In electronic shareholder reports, funds must provide a means of facilitating access to any information that is referenced in the shareholder report if the information is available online, including, for example, hyperlinks to the fund’s prospectus and financial statements. Funds must provide a link specific enough to lead investors directly to the particular information, rather than to the home page or a section of the fund’s website other than on which the information is posted. The link may be to a central site with prominent links to the referenced information.
New Form N-CSR requirements
Funds will continue to be required to file shareholder reports on Form N-CSR. In addition, amendments to Form N-CSR require funds to file on Form N-CSR the following information currently included in shareholder reports:
- Complete annual or semi-annual financial statements;
- Financial highlights;
- Disclosures required by Item 304 of Regulation S-K regarding changes in and disagreements with accountants;[17]
- Information about matters submitted for a shareholder vote;
- Aggregate remuneration paid to directors, officers, and certain affiliated persons (unless disclosed as part of the financial statements); and
- Statement regarding the basis for the board’s approval of the fund’s investment advisory contract.

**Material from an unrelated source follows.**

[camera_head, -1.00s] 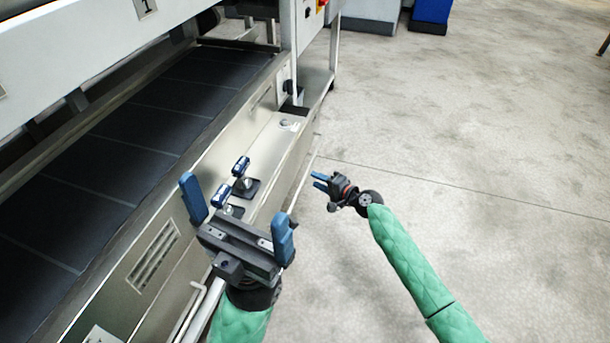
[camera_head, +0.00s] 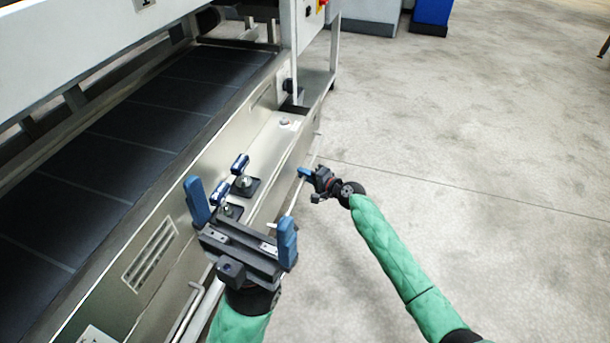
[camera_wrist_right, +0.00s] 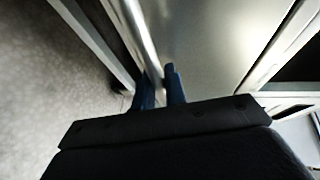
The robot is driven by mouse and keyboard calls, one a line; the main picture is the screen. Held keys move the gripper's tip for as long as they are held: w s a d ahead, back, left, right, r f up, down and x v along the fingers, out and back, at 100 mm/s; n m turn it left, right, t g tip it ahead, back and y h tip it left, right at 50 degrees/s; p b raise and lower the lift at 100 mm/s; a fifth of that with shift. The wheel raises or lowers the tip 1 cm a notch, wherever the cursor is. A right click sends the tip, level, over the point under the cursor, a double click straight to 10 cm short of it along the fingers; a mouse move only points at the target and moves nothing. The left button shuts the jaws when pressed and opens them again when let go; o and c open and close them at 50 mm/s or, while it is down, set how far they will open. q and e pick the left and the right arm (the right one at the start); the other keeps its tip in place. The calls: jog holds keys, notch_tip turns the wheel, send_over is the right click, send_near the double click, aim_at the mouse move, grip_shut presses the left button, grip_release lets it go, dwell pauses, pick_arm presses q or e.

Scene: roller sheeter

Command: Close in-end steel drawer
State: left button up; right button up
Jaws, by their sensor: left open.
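The steel side of the roller sheeter (camera_head: 262,152) runs diagonally across the head view. A thin pale bar (camera_head: 294,200) runs along its floor-side edge. In the right wrist view a shiny steel bar (camera_wrist_right: 138,28) runs beside a smooth steel panel (camera_wrist_right: 215,45). How far any drawer stands out is unclear. My right gripper (camera_head: 303,173) is at the bar by the machine's edge. Its blue fingers (camera_wrist_right: 160,88) are close together with a small gap, and the bar's end reaches them; whether they grip it is unclear. My left gripper (camera_head: 241,215) is wide open and empty, in front of the machine.
A bent bar (camera_head: 188,312) shows at lower left. The concrete floor (camera_head: 480,150) to the right is clear. A blue box (camera_head: 432,14) stands far back.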

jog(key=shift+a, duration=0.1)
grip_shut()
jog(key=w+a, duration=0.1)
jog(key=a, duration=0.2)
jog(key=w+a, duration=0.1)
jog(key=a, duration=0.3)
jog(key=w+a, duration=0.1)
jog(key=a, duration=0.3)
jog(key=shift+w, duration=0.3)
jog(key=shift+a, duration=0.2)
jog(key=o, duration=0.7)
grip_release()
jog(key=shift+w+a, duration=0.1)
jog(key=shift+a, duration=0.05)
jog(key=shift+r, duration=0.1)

Website availability requirements
Amendments to Rule 30e-1 under the 1940 Act require that the information newly required to be filed on Form N-CSR must also be made available on a website specified in a fund’s shareholder report (other than the SEC’s EDGAR website) from 60 days after the end of the fiscal half-year or fiscal year of the fund until 60 days after the end of the next fiscal half-year or fiscal year of the fund, respectively. A fund may satisfy this requirement by posting its Form N-CSR on the specified website.
In addition, a fund (other than a money market fund) must make its complete portfolio holdings, as of the close of the fund’s most recent first and third fiscal quarters, available on a website specified in the fund’s shareholder report from 60 days after the end of the first and third fiscal quarters of the fund until 60 days after the end of the next first and third fiscal quarters of the fund, respectively (i.e., for a full fiscal year).

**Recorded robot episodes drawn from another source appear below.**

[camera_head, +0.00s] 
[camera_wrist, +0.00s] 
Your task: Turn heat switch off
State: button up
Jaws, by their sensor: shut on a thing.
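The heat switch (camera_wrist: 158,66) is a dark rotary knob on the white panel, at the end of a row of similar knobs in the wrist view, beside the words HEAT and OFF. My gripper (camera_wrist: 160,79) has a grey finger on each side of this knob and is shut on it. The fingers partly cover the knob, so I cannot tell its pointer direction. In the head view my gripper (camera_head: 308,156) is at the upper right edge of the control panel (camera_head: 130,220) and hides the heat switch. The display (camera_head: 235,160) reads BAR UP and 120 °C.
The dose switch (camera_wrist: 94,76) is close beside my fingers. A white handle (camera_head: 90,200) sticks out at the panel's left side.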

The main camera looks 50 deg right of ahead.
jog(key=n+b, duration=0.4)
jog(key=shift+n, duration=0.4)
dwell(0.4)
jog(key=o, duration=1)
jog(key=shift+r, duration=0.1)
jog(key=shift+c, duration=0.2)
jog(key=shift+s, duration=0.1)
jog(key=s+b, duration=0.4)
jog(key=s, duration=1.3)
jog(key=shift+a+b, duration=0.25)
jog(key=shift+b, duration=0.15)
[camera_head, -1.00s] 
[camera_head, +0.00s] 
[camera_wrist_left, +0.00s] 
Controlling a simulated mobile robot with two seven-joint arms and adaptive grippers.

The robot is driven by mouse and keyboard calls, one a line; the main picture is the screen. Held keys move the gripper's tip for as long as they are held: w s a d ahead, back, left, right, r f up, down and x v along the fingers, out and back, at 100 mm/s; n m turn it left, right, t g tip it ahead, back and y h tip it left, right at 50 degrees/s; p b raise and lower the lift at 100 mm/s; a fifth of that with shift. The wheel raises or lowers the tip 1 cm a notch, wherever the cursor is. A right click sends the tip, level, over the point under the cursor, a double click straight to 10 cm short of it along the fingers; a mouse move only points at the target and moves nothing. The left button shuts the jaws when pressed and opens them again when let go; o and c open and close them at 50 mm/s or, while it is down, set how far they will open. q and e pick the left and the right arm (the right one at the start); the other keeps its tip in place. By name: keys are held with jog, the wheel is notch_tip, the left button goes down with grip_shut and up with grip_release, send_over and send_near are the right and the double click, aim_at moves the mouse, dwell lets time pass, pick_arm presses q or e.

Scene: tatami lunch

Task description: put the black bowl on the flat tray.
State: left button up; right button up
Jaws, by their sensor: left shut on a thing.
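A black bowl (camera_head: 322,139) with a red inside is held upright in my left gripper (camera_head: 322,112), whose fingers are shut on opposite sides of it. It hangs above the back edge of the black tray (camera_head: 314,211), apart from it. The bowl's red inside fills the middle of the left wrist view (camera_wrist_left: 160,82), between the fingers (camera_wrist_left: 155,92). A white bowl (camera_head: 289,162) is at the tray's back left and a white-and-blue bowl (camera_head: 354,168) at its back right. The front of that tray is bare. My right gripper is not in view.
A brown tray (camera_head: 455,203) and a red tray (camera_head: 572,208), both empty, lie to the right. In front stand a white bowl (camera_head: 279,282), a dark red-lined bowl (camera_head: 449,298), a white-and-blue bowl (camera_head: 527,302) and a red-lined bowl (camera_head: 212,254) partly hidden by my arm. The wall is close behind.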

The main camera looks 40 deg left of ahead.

The website materials may either be separately available for each series of a fund, or the materials may be grouped by the types of materials and/or by series, so long as the grouped information (i) is presented in a format designed to communicate the information effectively; (ii) clearly distinguishes the different types of materials and/or each series (as applicable); and (iii) provides a means of easily locating the relevant information (including, for example, a table of contents that includes hyperlinks to the specific materials and series). The information must be presented on the website in a format that is convenient for both reading online and printing on paper, and persons accessing the materials must be able to permanently retain, free of charge, an electronic version of such materials in such format.

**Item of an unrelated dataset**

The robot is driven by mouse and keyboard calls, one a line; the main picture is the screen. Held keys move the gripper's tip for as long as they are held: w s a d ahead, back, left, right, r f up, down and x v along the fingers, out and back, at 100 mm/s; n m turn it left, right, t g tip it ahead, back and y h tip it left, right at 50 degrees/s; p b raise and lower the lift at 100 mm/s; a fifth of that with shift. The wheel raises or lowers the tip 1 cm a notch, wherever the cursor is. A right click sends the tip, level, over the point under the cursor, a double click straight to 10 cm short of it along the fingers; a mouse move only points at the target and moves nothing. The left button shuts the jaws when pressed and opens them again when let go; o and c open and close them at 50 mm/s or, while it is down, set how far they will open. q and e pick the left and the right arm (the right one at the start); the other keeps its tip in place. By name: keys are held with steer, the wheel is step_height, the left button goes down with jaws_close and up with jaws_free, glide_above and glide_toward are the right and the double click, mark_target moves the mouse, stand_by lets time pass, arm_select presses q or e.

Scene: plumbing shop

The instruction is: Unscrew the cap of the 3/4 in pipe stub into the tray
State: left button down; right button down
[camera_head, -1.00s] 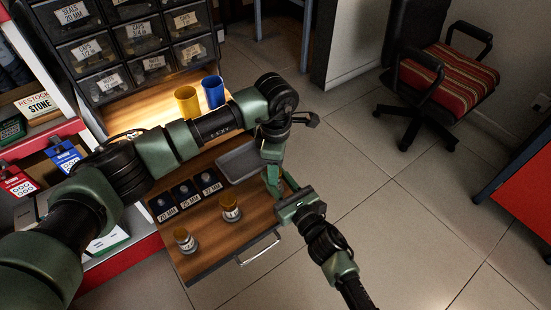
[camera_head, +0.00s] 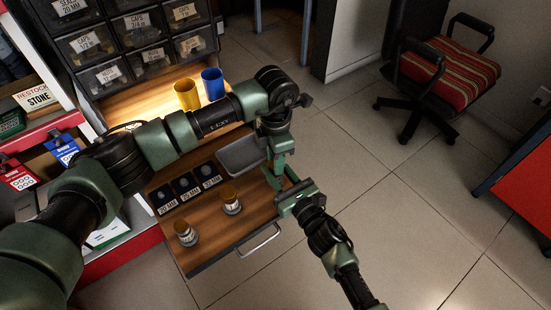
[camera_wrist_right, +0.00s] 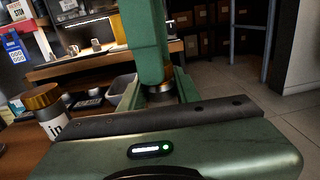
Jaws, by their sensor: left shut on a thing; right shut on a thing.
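Two pipe stubs with brass caps stand on the wooden pull-out board: a front one (camera_head: 186,234) and one farther right (camera_head: 231,201). The latter seems to be the labelled stub at the left of the right wrist view (camera_wrist_right: 45,108); its full size is unreadable. My right gripper (camera_head: 279,184) is shut on a third stub (camera_wrist_right: 160,92), mostly hidden between the grippers. My left gripper (camera_head: 273,178) reaches down from above and is shut on this stub's cap, of which only a brass sliver shows. The grey tray (camera_head: 241,157) lies just left of both grippers.
A black holder (camera_head: 186,187) with several labelled compartments lies left of the tray. A yellow cup (camera_head: 187,95) and a blue cup (camera_head: 212,84) stand behind my left arm. Labelled drawers (camera_head: 139,45) rise at the back. Open floor lies right of the board.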

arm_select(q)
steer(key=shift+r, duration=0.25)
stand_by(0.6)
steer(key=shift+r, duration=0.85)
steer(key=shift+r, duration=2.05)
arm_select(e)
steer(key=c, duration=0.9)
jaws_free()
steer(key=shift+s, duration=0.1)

Amended Rule 30e-1 includes a safe harbor providing that a fund shall have satisfied its obligations to transmit shareholder reports even if it did not meet the website availability requirements for a temporary period of time. In order to rely on this safe harbor, a fund must (i) have reasonable procedures in place to help ensure that the required materials appear online in the required manner and (ii) take prompt action to correct noncompliance with the website availability requirements.
Delivery upon request requirements
Amendments to Rule 30e-1 also require a fund (or a financial intermediary through which shares of the fund may be purchased or sold) to send, at no cost to the requestor and by U.S. first class mail or other reasonably prompt means, a paper copy of any of the materials made available on the website, to any person requesting such a copy within three business days after receiving a request for a paper copy.
In addition, a fund (or a financial intermediary through which shares of the fund may be purchased or sold) must send, at no cost to the requestor, and by email or other reasonably prompt means, an electronic copy of any of the materials made available on the website, to any person requesting such a copy within three business days after receiving a request for an electronic copy.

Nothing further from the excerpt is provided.